** start of Data for this exercise **

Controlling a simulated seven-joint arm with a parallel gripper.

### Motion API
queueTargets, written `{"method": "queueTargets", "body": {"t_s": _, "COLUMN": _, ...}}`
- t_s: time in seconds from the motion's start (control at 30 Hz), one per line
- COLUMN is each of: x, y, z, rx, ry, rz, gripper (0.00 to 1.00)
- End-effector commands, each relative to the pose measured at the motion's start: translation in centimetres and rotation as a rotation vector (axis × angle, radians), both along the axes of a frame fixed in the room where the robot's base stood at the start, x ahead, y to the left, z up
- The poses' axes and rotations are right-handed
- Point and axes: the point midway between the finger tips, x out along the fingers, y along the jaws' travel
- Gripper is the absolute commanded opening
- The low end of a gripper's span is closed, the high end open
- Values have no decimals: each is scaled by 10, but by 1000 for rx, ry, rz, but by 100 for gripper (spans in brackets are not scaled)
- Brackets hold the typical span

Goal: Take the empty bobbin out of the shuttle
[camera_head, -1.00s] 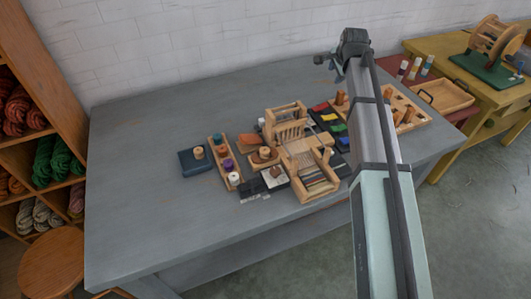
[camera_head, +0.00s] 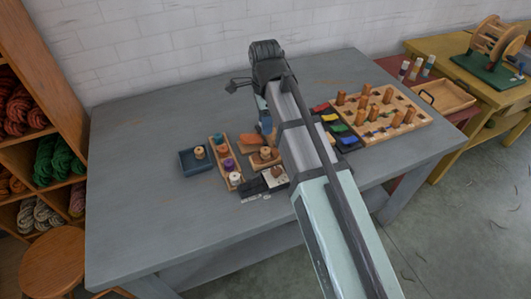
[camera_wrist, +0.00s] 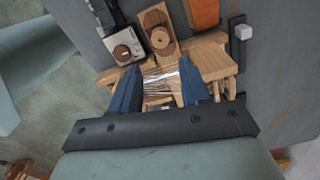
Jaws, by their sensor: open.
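The shuttle is a small wooden block (camera_wrist: 153,17) near the top of the wrist view, with a round wooden bobbin (camera_wrist: 160,37) set in it. In the head view the shuttle (camera_head: 257,163) and its bobbin (camera_head: 265,153) lie just left of my arm. My gripper (camera_wrist: 158,66) is open and empty, its two blue fingers apart over the loom's threads in the wrist view. The bobbin lies beyond the fingertips, apart from them. In the head view my gripper (camera_head: 266,127) is partly hidden by my wrist and arm.
A grey square with a round knob (camera_wrist: 122,46) and an orange piece (camera_wrist: 205,14) flank the shuttle. The loom (camera_wrist: 215,62) is close beneath my fingers. A spool rack (camera_head: 222,172) and dark blue tray (camera_head: 186,167) stand left; a peg board (camera_head: 405,107) stands right. The table's left is clear.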

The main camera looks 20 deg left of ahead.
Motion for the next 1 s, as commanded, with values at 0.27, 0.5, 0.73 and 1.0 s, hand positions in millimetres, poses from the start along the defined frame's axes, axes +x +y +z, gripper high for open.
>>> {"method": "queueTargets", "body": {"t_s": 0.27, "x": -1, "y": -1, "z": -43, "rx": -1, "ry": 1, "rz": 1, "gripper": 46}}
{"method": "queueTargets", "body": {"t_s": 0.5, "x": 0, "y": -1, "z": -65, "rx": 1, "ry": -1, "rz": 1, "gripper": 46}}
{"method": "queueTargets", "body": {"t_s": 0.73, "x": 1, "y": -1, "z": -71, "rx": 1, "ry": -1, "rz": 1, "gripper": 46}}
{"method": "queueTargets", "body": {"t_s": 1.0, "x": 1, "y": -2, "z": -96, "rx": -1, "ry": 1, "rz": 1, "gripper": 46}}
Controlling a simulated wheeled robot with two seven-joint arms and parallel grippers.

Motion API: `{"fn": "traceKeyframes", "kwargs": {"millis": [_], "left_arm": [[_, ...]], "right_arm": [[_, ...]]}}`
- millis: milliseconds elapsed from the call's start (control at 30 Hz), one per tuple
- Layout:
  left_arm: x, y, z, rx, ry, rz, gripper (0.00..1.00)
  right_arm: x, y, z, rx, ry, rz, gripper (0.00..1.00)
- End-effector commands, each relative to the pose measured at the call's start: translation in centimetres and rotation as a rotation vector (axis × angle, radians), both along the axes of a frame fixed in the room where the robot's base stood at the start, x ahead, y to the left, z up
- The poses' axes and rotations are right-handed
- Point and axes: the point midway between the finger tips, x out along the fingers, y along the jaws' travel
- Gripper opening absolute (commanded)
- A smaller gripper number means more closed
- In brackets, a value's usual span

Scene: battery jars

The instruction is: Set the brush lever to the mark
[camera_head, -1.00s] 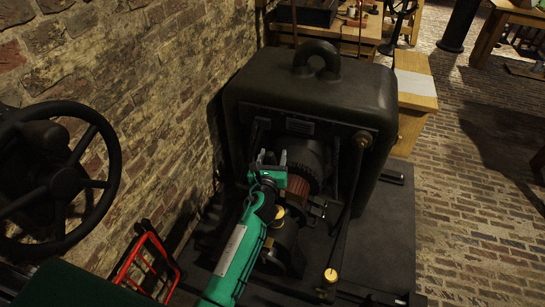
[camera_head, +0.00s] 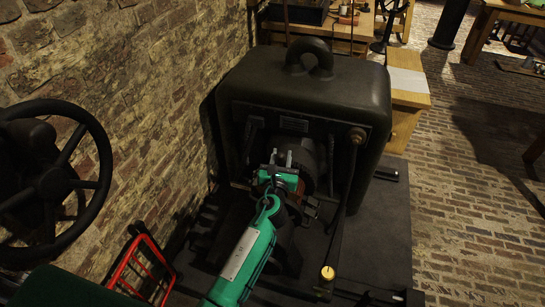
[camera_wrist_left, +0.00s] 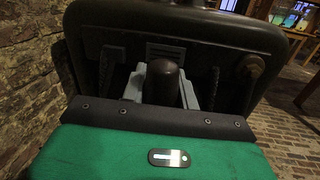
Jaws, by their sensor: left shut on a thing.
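The dark machine (camera_head: 305,90) stands on a dark base plate, its open front facing me. My left gripper (camera_head: 281,159) is at the round drum-like part (camera_head: 307,160) in that front. In the left wrist view its two grey fingers (camera_wrist_left: 161,88) stand on either side of a dark, round-ended handle (camera_wrist_left: 162,80), apparently the brush lever's. The fingers are shut on this handle. The lever's lower part is hidden behind the gripper body. I cannot make out the mark. My right gripper is not in view.
A long dark rod with a brass knob (camera_head: 327,273) stands right of my left arm. A black handwheel (camera_head: 55,182) and a red frame (camera_head: 143,268) are at the left by the brick wall.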

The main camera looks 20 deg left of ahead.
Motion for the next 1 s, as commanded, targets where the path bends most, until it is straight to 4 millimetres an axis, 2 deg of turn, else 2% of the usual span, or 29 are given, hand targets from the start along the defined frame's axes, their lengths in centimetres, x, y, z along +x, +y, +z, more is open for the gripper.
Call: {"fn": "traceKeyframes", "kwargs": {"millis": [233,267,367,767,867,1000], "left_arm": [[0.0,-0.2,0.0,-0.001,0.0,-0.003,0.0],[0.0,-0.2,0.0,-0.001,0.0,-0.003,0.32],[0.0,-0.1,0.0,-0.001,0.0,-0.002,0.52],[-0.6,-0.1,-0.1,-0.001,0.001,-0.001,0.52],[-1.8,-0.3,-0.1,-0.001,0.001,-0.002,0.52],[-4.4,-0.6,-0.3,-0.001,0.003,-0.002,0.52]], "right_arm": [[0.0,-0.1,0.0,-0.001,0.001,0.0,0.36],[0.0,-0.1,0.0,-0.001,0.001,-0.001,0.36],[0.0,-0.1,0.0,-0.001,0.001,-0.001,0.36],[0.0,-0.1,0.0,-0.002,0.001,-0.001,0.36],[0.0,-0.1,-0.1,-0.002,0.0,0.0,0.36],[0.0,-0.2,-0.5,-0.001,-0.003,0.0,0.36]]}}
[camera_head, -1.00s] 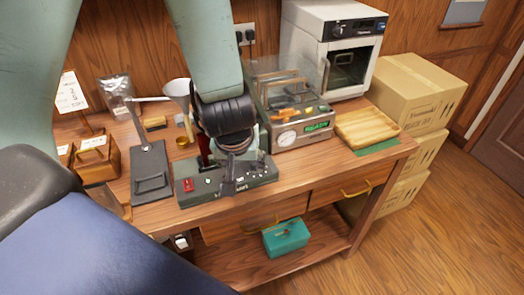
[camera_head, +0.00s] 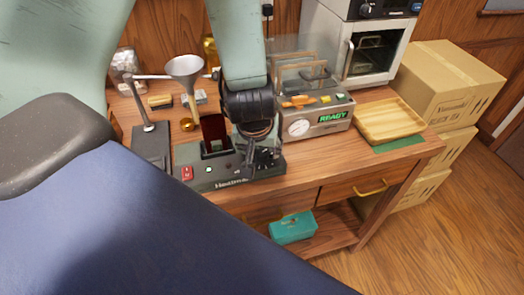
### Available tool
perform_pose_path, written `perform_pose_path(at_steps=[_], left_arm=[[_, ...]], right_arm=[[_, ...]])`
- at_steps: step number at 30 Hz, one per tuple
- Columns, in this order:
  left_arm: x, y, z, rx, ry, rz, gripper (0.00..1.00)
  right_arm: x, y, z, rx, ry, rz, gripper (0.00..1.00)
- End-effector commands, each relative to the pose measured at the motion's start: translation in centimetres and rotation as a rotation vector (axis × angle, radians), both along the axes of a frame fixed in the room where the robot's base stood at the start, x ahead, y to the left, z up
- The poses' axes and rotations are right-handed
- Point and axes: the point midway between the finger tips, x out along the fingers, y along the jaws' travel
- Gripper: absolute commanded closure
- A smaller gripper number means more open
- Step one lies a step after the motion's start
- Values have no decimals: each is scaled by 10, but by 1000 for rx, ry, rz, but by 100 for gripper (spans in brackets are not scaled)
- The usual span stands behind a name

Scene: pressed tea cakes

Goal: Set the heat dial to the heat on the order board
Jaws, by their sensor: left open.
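The dark green heating unit (camera_head: 245,175) stands at the front of the bench, with a red switch (camera_head: 187,173) and lettering starting "Heat" on its front. A dark red upright piece (camera_head: 214,132) stands on it. My left gripper (camera_head: 262,158) comes down from above and is over the right end of the unit, its dark fingers open. Its fingers cover that part of the panel, so I cannot make out the heat dial or its setting, or whether the fingers touch it. The order board is not in view. My right gripper is not in view.
A wooden tray (camera_head: 389,120) lies farther right. A funnel on a stand (camera_head: 185,68) is at the left. A white oven (camera_head: 379,45) stands behind.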

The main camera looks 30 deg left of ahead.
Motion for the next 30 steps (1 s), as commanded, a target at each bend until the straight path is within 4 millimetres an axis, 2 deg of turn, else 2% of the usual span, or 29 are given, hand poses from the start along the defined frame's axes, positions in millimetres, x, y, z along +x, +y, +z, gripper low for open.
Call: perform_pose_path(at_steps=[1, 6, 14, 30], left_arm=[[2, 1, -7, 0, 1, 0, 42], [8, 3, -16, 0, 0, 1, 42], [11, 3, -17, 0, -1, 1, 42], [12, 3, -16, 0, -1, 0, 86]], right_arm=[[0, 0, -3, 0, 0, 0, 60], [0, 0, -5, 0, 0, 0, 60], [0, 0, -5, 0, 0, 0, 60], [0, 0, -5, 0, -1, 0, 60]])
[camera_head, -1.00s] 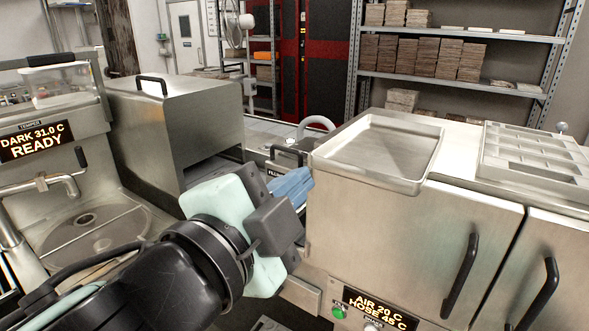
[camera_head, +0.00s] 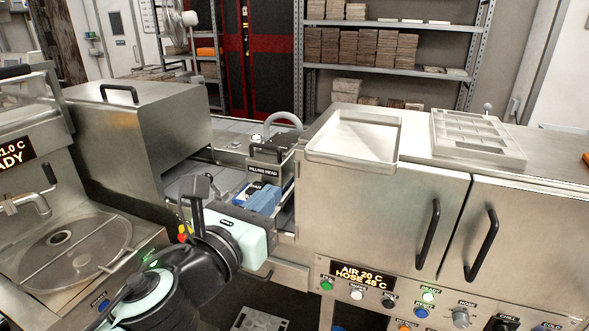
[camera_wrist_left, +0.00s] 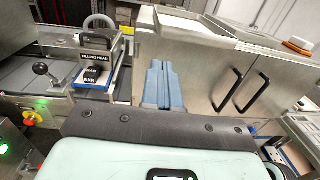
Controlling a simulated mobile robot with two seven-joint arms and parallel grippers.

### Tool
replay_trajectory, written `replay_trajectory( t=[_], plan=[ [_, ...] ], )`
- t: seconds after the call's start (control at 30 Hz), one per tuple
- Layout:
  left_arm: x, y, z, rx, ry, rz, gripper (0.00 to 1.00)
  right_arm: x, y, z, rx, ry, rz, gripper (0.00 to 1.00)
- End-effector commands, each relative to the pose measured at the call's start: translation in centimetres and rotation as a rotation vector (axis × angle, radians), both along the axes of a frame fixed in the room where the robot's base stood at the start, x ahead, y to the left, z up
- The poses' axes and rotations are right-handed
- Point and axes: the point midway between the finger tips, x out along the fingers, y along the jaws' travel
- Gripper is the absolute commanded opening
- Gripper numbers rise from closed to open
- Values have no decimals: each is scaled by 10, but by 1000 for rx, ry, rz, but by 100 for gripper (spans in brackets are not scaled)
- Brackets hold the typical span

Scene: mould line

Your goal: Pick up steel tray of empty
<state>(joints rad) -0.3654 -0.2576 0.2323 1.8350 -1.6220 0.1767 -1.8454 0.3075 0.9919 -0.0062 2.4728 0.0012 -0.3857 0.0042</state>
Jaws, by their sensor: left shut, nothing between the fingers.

** end of Data for this exercise **

• [What the task requires]:
Tally the lines of the records holding the word "written", then give only the resulting number.

• [Result]:
3